Similarly, SMAP Energy has benefited from its close ties to Japanese businesses through the Cambridge Energy Data Lab (CEDL), where the firm’s founders met. Enechange, for example, was spun out of CEDL after being developed based on lessons from the UK’s own price comparison websites.
“Our close ties with Enechange enabled us to approach virtually any Japanese energy retailer”, Paul Monroe, co-founder and business manager
(UK/EU/World) at SMAP Energy, told BCCJ ACUMEN. “It vastly accelerated our sales development cycle and continues to be one of our greatest assets to date”.
And last September, KiWi participated in the World Smart Energy Week in Osaka, an experience Marty described as “really positive”.
The firm is now engaged in discussions with potential partners and aims to reach a formal agreement within the next two years.
The time is now
This confluence of technological development, lessons learnt from British leadership in the energy sector and the changing Japanese market make this a particularly exciting time for UK firms.
“We’ve seen the Japanese energy sector evolve in a very similar way to that of the UK, and this has allowed us to capitalise on many trends well in advance”, said Monroe. “With the scale of change currently happening, British energy companies should absolutely consider this market in their future expansion strategies”.

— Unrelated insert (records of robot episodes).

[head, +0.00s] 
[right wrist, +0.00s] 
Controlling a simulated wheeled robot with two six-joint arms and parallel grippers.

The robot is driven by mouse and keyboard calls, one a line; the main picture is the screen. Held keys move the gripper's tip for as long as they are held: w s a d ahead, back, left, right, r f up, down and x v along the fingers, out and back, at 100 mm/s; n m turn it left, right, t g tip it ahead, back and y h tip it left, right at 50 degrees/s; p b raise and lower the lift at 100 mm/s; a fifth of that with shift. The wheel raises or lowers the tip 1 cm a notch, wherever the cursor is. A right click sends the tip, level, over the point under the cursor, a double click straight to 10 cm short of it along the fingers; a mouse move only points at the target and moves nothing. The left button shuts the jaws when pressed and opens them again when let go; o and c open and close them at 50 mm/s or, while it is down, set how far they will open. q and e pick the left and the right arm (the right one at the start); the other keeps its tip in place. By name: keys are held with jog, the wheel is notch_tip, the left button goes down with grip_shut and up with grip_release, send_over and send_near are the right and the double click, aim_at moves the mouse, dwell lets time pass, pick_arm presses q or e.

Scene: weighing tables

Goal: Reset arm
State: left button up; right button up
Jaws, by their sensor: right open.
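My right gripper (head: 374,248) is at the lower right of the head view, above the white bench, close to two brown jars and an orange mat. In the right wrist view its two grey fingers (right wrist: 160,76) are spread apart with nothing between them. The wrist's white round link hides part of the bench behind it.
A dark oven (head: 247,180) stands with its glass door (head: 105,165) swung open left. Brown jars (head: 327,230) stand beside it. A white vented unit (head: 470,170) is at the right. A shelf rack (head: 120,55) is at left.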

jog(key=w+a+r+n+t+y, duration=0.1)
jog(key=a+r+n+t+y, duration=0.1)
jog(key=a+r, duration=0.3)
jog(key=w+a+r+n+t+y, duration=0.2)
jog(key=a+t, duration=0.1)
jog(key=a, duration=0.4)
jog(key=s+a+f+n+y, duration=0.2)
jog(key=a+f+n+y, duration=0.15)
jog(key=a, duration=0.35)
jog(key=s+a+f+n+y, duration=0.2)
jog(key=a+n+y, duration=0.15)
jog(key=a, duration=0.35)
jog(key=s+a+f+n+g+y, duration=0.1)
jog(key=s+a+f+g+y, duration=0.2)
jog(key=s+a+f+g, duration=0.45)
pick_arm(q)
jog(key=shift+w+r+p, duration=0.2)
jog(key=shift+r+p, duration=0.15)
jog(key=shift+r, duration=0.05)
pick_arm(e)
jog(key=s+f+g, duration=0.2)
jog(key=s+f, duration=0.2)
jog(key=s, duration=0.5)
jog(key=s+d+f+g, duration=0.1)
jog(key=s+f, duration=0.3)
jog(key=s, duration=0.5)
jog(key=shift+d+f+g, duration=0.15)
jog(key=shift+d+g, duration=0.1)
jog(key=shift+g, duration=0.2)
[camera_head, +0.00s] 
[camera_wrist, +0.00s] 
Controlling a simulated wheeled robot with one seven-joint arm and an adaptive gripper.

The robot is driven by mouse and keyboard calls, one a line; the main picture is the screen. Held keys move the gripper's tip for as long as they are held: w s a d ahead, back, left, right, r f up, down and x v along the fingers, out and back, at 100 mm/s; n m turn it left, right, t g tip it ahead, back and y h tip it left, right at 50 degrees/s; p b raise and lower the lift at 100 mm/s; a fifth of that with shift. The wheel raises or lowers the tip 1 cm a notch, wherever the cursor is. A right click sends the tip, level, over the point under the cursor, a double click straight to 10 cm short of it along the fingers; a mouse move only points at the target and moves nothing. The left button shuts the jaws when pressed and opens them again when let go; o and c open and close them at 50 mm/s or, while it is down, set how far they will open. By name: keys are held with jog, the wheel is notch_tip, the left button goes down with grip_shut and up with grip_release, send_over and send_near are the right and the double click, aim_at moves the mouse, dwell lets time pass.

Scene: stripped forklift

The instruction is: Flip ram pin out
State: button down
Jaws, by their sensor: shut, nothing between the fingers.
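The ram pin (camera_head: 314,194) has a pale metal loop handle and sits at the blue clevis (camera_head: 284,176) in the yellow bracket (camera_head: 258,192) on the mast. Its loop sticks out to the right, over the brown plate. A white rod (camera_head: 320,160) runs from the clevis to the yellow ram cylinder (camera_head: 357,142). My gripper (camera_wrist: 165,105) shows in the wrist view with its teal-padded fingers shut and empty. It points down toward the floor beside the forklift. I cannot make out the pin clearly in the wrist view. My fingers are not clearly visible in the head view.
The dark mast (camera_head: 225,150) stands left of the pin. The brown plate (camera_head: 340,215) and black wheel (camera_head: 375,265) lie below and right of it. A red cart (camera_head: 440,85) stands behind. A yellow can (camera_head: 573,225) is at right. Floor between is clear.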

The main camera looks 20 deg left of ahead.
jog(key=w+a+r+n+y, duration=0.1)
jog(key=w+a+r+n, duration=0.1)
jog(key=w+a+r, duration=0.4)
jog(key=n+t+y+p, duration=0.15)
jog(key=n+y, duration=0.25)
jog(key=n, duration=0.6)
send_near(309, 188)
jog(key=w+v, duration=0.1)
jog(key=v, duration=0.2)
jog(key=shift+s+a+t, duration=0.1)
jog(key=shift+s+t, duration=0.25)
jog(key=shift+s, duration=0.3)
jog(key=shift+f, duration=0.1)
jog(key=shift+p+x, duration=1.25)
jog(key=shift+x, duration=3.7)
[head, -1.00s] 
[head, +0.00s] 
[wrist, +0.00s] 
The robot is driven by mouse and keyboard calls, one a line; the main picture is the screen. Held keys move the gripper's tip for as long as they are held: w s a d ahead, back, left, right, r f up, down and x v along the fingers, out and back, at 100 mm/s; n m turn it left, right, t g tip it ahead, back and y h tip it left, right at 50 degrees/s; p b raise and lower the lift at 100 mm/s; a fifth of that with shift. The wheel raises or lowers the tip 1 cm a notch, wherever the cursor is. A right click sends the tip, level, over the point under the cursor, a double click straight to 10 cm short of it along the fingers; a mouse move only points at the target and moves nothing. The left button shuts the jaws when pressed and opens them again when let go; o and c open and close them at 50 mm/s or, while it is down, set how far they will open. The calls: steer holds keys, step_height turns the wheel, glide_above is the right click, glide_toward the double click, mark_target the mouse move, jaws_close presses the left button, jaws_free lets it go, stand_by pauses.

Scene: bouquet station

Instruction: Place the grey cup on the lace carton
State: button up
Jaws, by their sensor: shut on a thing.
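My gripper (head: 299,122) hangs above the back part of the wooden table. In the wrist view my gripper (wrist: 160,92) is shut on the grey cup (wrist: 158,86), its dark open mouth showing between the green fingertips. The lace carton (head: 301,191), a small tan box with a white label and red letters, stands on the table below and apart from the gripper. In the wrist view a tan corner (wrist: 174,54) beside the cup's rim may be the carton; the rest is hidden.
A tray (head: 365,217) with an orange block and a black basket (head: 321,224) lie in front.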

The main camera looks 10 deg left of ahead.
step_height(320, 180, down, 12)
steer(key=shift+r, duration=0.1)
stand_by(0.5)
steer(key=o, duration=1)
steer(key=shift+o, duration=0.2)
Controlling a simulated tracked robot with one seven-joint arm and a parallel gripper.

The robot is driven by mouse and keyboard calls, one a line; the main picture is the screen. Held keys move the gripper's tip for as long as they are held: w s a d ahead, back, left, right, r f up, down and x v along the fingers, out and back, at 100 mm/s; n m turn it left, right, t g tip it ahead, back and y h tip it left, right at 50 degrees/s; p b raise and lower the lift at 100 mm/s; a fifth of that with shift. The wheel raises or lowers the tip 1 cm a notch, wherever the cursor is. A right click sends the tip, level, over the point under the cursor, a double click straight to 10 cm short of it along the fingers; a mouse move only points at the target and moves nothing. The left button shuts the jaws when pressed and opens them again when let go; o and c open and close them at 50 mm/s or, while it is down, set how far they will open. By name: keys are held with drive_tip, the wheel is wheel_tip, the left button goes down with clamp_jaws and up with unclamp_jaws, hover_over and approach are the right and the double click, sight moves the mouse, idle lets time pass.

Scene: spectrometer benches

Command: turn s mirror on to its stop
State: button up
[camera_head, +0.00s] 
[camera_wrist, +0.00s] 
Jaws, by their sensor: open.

And there is also a significant appetite on the part of Japanese firms when it comes to collaboration with British businesses.
“I think that’s how the Japanese are looking at this as well”, said Marty. “They know it’s changing, and they’re looking at a country where they have good connections, where people speak English—that always helps—and which has gone through all this change in the energy market.
“It’s seen as the forefront of the whole revolution in the energy space that has happened over the past 15 years”.